Looking back on what it was like to tell our stories in a book, one of the Saturday Night Widows, Tara, put it best: “I felt completely naked, but also very brave.”

The first time we gathered, I remember thinking, “Can we really pull this off?” Our group was based on a theory that we could negotiate a tough transition together based on what I’d learned about what helps people overcome adversity – friendship, laughter, new experiences, shared adventures, fun. But as each of the young widows I’d invited arrived with a dish for dinner, I realized: This wasn’t a theory anymore. This was real.

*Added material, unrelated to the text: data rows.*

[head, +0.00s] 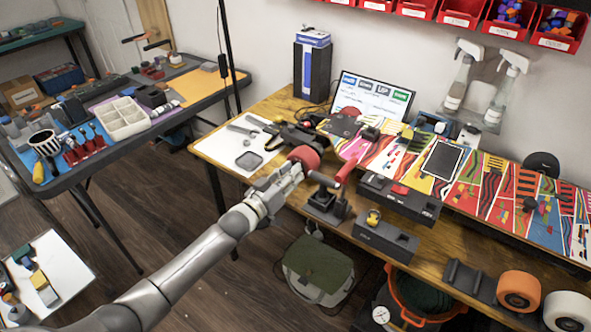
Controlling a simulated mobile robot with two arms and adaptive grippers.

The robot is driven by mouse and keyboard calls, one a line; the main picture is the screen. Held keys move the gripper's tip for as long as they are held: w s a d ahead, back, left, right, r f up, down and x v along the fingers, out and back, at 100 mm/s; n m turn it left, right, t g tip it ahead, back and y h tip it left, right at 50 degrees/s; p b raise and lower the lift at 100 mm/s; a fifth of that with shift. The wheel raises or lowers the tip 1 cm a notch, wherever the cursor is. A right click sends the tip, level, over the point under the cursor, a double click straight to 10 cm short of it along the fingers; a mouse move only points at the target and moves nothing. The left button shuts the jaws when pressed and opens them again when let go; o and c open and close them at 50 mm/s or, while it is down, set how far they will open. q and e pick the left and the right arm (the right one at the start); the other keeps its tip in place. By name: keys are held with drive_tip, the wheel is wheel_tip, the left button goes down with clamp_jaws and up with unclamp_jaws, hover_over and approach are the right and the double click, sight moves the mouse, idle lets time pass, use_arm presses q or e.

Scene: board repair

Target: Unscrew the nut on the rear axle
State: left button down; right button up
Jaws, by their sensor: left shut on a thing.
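My left gripper (290,178) reaches in over the front edge of the workbench. Its fingertips are at the near face of a red wheel (305,156) and are shut on something small that they hide, seemingly the nut at the axle end. The nut and the axle cannot be made out. The wheel sits by a dark truck (298,134) at the left end of the long, brightly patterned board (386,150). My right gripper is not in view.
A black vise (328,204) with a red-handled part (346,170) stands just right of the gripper. A white mat (238,142) with tools is at left. A bag (318,268) is below.

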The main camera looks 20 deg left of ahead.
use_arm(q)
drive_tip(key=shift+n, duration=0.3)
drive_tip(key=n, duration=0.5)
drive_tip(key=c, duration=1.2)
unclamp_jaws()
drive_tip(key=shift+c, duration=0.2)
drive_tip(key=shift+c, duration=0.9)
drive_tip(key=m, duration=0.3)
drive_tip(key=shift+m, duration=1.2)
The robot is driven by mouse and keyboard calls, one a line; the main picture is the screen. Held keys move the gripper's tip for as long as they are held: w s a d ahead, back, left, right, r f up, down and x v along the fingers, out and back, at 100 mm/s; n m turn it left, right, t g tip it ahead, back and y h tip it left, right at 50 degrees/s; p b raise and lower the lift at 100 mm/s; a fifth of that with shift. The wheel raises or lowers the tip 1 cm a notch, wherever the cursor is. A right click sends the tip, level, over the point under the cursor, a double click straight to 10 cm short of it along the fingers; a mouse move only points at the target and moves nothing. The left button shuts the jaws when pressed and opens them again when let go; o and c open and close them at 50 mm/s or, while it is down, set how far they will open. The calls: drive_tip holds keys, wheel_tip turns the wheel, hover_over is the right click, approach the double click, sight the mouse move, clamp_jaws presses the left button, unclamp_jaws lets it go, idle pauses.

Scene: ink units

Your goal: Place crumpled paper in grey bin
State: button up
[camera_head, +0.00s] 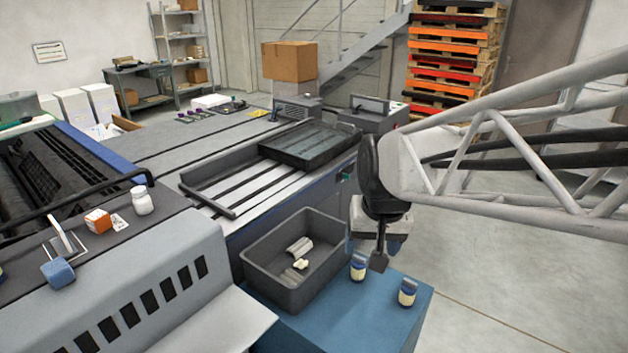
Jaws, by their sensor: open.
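The grey bin (258,277) stands open and upright on the blue table. Inside it lie a pale curled piece (299,246) and a small cream crumpled lump (301,264), which looks like crumpled paper. My gripper (379,262) is open and points down just right of the bin, outside its right wall, above the blue table. No object shows in it. One finger shows clearly; the other is hard to make out.
Two jars with cream and blue bands, one (358,268) beside my gripper and one (407,292) farther right, stand on the blue table (345,325). A white jar (142,200), orange box (98,220) and blue block (57,272) sit on the machine at left. Floor at right is clear.

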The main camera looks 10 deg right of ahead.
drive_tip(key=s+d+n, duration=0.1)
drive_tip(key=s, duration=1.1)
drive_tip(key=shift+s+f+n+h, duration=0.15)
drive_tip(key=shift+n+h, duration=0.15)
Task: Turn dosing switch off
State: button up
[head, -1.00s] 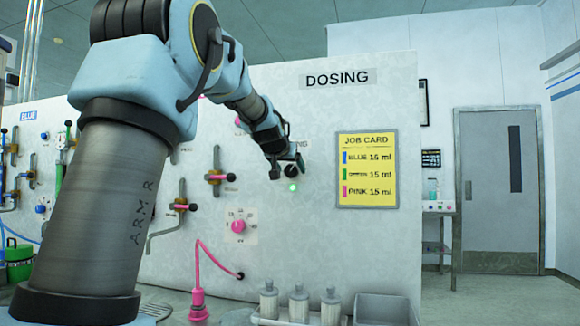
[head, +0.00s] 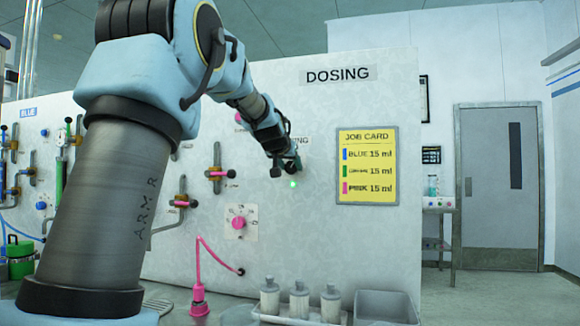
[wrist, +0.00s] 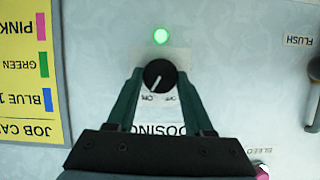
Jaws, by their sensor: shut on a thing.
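The dosing switch is a black round knob (wrist: 160,74) with a white pointer line, on a pale plate with small labels. In the wrist view, which is upside down, the pointer slants to the lower left; the small labels are hard to read. My gripper (wrist: 160,80) is shut on the knob, with one green finger on each side. A green lamp (wrist: 161,36) is lit beside the switch and also shows in the head view (head: 292,184). In the head view my gripper (head: 289,168) mostly hides the knob.
A yellow job card (head: 366,166) hangs right of the switch. Pink-handled valves (head: 220,173) and a pink dial (head: 238,223) are to its left. A flush lever (wrist: 314,90) shows at the wrist view's right edge.

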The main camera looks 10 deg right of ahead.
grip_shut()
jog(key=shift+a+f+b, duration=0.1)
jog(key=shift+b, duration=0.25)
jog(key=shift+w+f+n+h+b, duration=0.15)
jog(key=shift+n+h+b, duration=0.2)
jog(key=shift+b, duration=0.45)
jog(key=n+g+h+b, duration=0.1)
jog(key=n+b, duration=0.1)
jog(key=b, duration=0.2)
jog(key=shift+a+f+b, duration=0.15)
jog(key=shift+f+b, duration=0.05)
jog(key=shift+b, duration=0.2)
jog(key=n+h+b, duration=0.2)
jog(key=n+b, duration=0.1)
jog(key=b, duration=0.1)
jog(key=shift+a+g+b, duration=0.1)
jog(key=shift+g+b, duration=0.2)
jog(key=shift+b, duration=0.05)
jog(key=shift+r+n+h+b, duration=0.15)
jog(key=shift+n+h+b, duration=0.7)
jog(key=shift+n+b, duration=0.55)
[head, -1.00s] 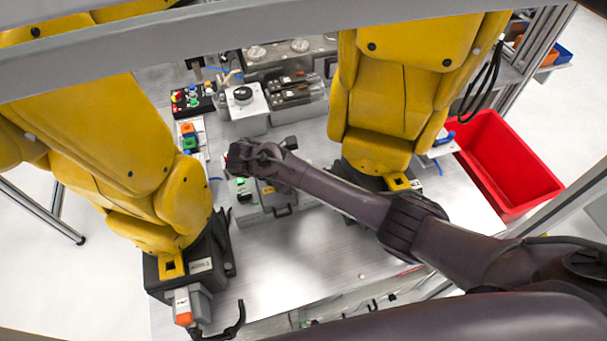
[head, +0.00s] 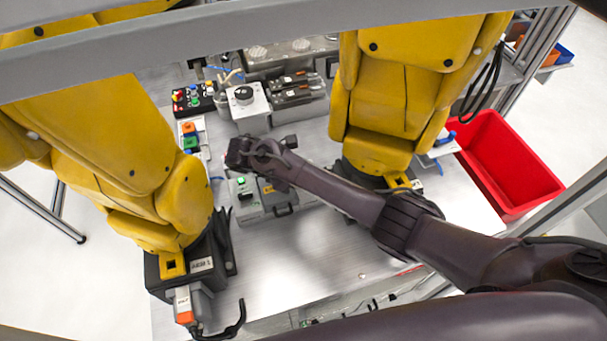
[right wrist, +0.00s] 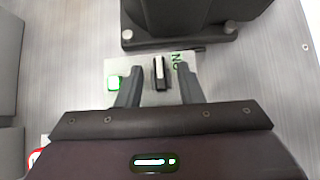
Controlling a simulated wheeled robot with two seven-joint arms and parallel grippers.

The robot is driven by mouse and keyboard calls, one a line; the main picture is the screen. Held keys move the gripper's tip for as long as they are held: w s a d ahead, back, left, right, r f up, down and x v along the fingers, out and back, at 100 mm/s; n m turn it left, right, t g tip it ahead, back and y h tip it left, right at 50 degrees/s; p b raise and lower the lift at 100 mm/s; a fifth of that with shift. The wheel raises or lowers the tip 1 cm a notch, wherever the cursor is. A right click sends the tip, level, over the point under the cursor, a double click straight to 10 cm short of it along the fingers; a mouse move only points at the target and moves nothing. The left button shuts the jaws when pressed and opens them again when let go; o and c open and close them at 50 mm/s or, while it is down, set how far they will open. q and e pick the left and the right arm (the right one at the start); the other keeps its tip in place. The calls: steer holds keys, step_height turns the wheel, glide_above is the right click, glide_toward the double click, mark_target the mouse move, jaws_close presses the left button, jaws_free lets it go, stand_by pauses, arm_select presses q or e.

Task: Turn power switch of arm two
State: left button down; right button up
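In the right wrist view, a dark knob-like switch (right wrist: 159,72) with a pale stripe stands on a light plate (right wrist: 197,72) with green "ON" lettering beside it. A green-lit button (right wrist: 115,82) is left of it. My right gripper (right wrist: 160,80) is open, one finger on each side of the switch, with visible gaps to both. In the head view my right gripper (head: 238,153) is over the bench between the two yellow arms (head: 165,165) (head: 385,110); the switch between its fingers cannot be made out there. My left gripper is not in view.
A grey control box (head: 262,200) with a green button sits just below my right gripper in the head view. A black button panel (head: 193,99) and a dial box (head: 248,105) stand behind. A red bin (head: 508,165) is at right. The front bench is mostly clear.

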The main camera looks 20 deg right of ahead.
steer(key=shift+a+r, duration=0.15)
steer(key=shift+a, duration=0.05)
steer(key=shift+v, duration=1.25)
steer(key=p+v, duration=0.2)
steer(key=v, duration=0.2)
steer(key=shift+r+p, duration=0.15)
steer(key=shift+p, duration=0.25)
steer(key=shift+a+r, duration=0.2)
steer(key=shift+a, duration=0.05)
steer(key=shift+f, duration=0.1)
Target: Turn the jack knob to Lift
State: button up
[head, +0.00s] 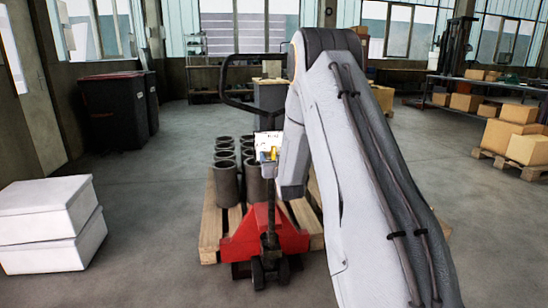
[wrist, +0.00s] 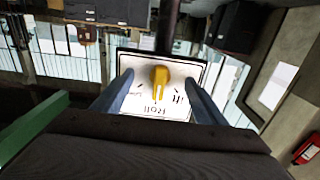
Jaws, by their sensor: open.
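The yellow jack knob (wrist: 160,76) sits on a white label plate (wrist: 142,70), which appears upside down in the wrist view. The knob's narrow end points at the word "Roll". Part of the "Lift" label shows by the right finger, and a small label by the left finger is hard to read. My gripper (wrist: 159,80) is open, with one finger on each side of the knob and a gap on both sides. In the head view the plate (head: 266,142) and yellow knob (head: 273,153) show on the red pallet jack (head: 262,238); my arm hides most of the gripper.
The jack's dark handle (head: 226,80) rises at the left of my arm. A wooden pallet (head: 210,230) with several grey cylinders (head: 226,184) stands behind the jack. White boxes (head: 48,225) are at the left, cartons (head: 525,148) at the right. Floor between is clear.

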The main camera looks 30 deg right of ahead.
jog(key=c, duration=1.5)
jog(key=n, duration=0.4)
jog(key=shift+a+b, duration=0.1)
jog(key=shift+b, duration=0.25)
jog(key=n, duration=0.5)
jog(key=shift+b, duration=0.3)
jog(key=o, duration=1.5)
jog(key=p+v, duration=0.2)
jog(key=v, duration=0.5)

That meant we would be sharing our deepest emotions, our most tender stories, our most embarrassing stumbles, not only with five other women who were strangers until that night, but with readers of a book.

Call me crazy, but that was the plan. After I’d been widowed myself while still in my forties, I had searched in vain for role models who could help me see my way forward. Losing someone close to you is a common experience, but I was disappointed that there wasn’t much for me to read about it aside from accounts of the early stages of grief, when those of us left behind are still mired in sadness. I was determined to write the book I wanted to read myself, a book about what happens next, about who to become next, after the grief begins to subside and it’s time to reinvent oneself.

I spent some time researching what experts say about overcoming loss, and then, even after I remarried four years later, I set out to put the research to use, forming the Saturday Night group with five more recent young widows.

It was important to me to write about women who were real, not stick figures. I wanted to capture all the complications, all the surprising setbacks, all serendipity and unexpected joy that crops up only in a life fully lived.

Luckily, the other women felt as strongly as I did that we wanted to show what the process of reinvention is really like, so we held nothing back. In the course of our year together, we went through mind-bending changes – to our bonds with families and friends, our careers, our homes, and our sometimes slapstick ventures to reengage with love again. All the while, everyone got accustomed to my tape recorder capturing every word, my camera taking pictures, my pen taking notes.

By the end, the Saturday Night Widows agreed, we had upheld the theory that friends in all their naked bravery can guide each other through hard times. All the hours of taping, all the pages of notes, all the laughter and tears had shown us: our story was real, and so was our friendship.